[Stored entries]

______

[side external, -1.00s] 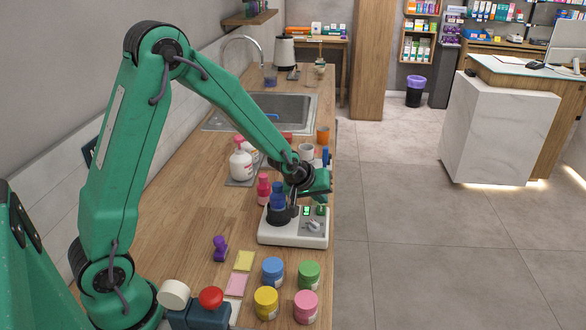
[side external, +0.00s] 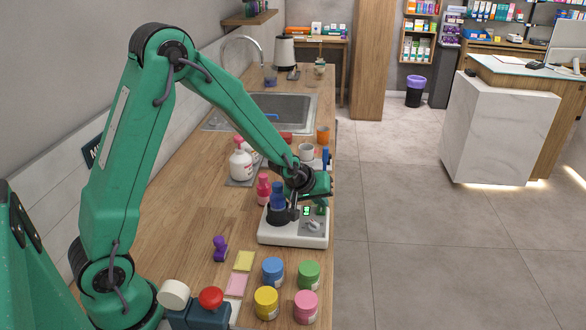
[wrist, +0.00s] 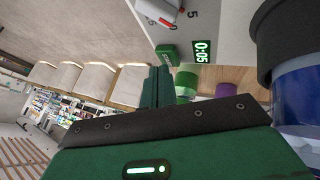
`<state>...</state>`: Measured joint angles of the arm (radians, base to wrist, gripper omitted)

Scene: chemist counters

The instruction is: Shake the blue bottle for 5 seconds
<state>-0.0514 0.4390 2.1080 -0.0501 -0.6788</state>
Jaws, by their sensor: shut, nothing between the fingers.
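The blue bottle (side external: 279,194) stands upright in the black holder (side external: 276,216) on the white shaker (side external: 285,236). Part of the bottle shows at the right edge of the wrist view (wrist: 303,98). The shaker's lit green display (wrist: 203,51) reads 0:05. A green button (wrist: 167,55) sits beside it, with a knob (wrist: 160,12) further along. My gripper (wrist: 156,84) is shut and empty, its fingertips close to the green button; I cannot tell whether they touch. In the side view my gripper (side external: 321,202) is above the shaker's right side, apart from the bottle.
A pink bottle (side external: 263,188) stands behind the shaker. Blue (side external: 272,271), green (side external: 309,274), yellow (side external: 266,303) and pink (side external: 306,306) jars stand in front. A purple object (side external: 220,249) is left of the shaker. The counter's right edge is close by.

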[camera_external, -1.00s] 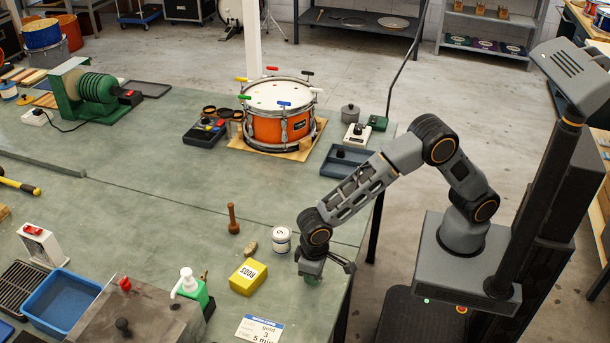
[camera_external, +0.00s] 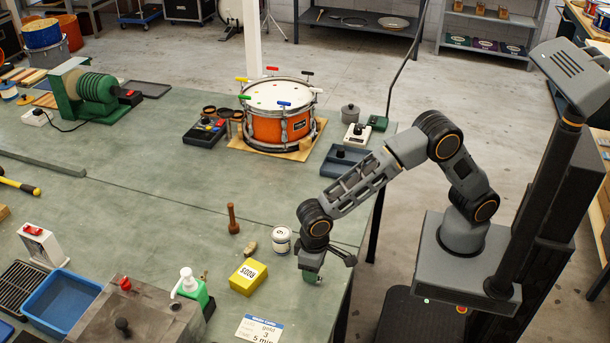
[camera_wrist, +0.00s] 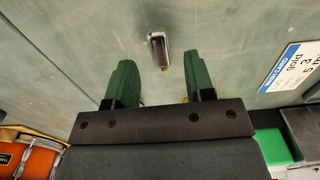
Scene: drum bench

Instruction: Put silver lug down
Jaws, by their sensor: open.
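A white tin (camera_external: 281,240) and a yellow box (camera_external: 248,277) stand left of my gripper. A white-and-blue card (camera_external: 260,329) lies nearer the front, also seen in the wrist view. The orange drum (camera_external: 281,122) stands farther back.

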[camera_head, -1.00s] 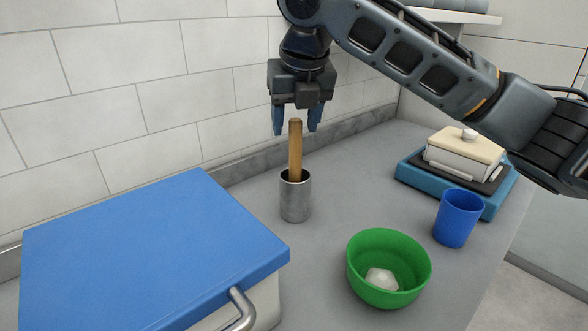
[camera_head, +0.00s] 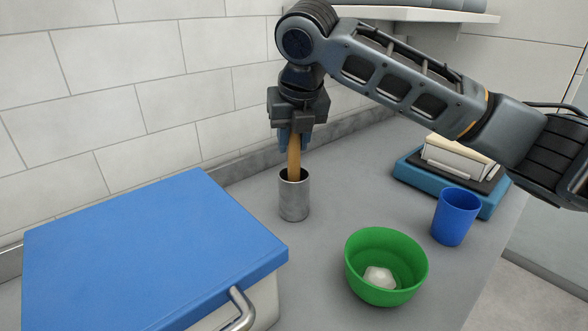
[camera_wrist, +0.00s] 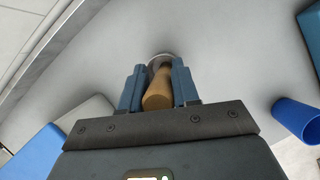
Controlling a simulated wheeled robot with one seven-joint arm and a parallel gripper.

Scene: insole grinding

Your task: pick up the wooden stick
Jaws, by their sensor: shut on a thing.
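The wooden stick (camera_head: 294,158) stands nearly upright with its lower end inside a metal cup (camera_head: 294,200) on the grey counter. My gripper (camera_head: 294,143) is above the cup, pointing down, with its blue fingers shut on the upper part of the stick. In the wrist view the stick (camera_wrist: 159,92) lies between the two fingers (camera_wrist: 158,86), with the cup's rim (camera_wrist: 160,58) beyond it. The stick's top is hidden by the gripper in the head view, and its bottom is hidden inside the cup.
A box with a blue lid (camera_head: 150,245) and a metal handle stands at the left. A green bowl (camera_head: 386,290) holding a whitish lump, a blue cup (camera_head: 456,218) and a blue-based device (camera_head: 450,180) stand at the right. A tiled wall (camera_head: 120,100) is behind.

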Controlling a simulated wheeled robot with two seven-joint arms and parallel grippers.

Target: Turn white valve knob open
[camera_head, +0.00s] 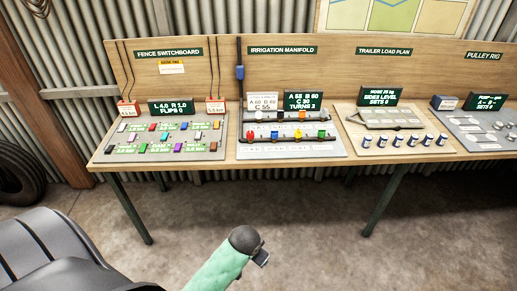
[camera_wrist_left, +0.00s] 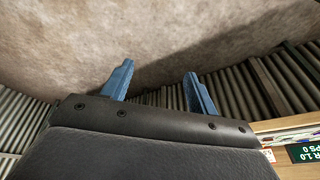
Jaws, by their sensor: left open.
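The irrigation manifold (camera_head: 340,149) is a board on the bench, right of the fence switchboard in the head view. It carries two dark pipes with small coloured knobs. A white valve knob (camera_head: 257,115) seems to sit at the left of the upper pipe, too small to tell how it is turned. My left gripper (camera_wrist_left: 160,80) shows in the wrist view, its two blue fingers spread apart with nothing between them. It is away from the manifold and its fingers do not show in the head view. My right gripper is not in view.
The fence switchboard (camera_head: 200,151) is at the left of the bench, and the trailer load plan board (camera_head: 430,145) is right of the manifold. A rounded green and dark piece (camera_head: 220,265) rises at the bottom. Floor before the bench is clear. A tyre (camera_head: 18,178) stands left.

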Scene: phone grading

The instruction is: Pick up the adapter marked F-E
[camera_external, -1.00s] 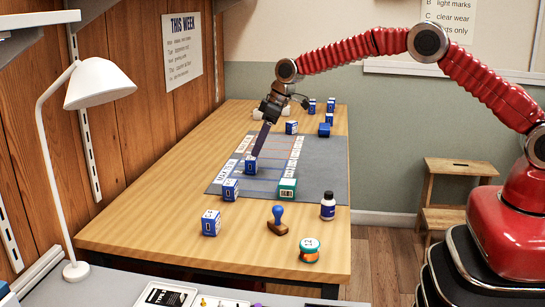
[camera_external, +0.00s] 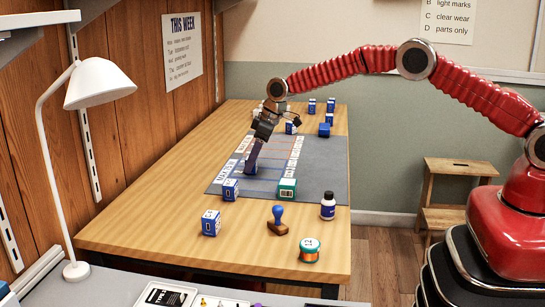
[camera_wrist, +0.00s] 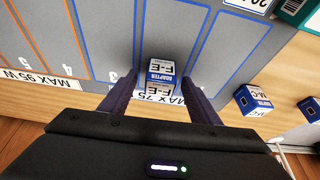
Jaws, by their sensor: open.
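The adapter marked F-E (camera_wrist: 158,76) is a small blue and white box. In the wrist view it stands on the grey mat, at the end of a blue-outlined lane, beside a label strip that partly reads MAX 75. My gripper (camera_wrist: 160,98) is open, with one finger on each side of the adapter; I cannot tell whether either finger touches it. In the external view my gripper (camera_external: 250,168) reaches down to the mat, and its fingers hide much of the adapter there.
Two blue and white boxes (camera_external: 230,190) (camera_external: 211,223) stand on the table nearer the camera. More blue boxes (camera_external: 326,130) stand at the back.

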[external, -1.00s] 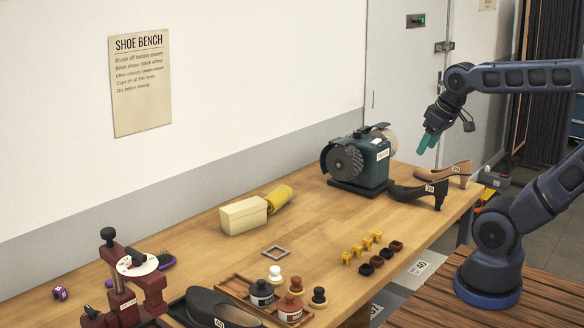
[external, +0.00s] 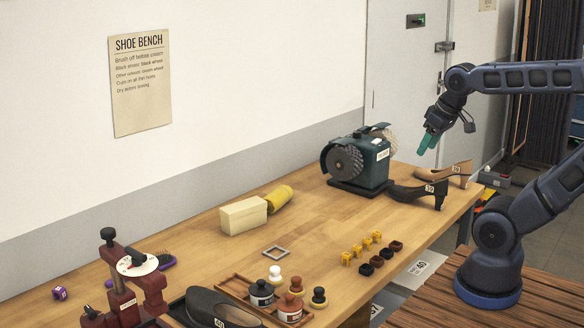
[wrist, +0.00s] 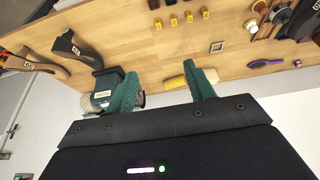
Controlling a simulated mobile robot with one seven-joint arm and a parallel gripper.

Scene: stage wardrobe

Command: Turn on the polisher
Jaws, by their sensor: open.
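The polisher (external: 366,163) is a dark green bench machine with a round wheel at each end, standing at the far end of the wooden bench. In the wrist view part of the polisher (wrist: 103,84) shows behind my left finger. I cannot make out its switch. My gripper (external: 429,142) is in the air to the right of the polisher, above the shoes, apart from everything. In the wrist view my gripper (wrist: 163,88) has its two green fingers spread, with nothing between them.
Black and tan shoes (external: 420,192) stand right of the polisher. A cream block (external: 244,216) and yellow cloth roll (external: 280,198) lie left of it. Small yellow and dark pieces (external: 367,243), polish jars (external: 290,305) and a red stand (external: 130,285) are nearer. Bench between is clear.

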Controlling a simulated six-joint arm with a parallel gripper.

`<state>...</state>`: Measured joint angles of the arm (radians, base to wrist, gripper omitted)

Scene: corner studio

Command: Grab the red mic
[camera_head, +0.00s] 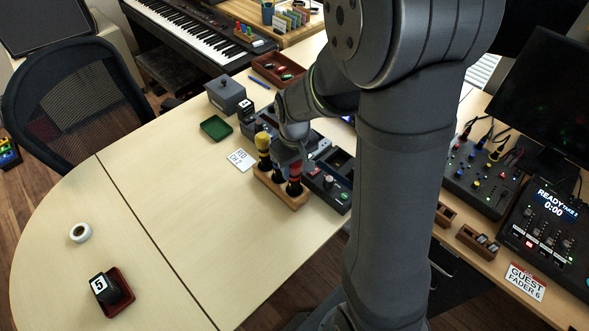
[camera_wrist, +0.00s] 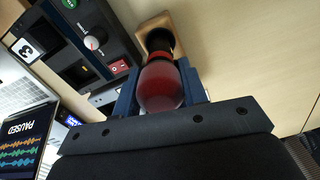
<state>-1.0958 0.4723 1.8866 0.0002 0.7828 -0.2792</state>
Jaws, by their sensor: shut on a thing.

______

In the records above, tally the lines where the word "parallel" appears, and give the number and nothing else.

4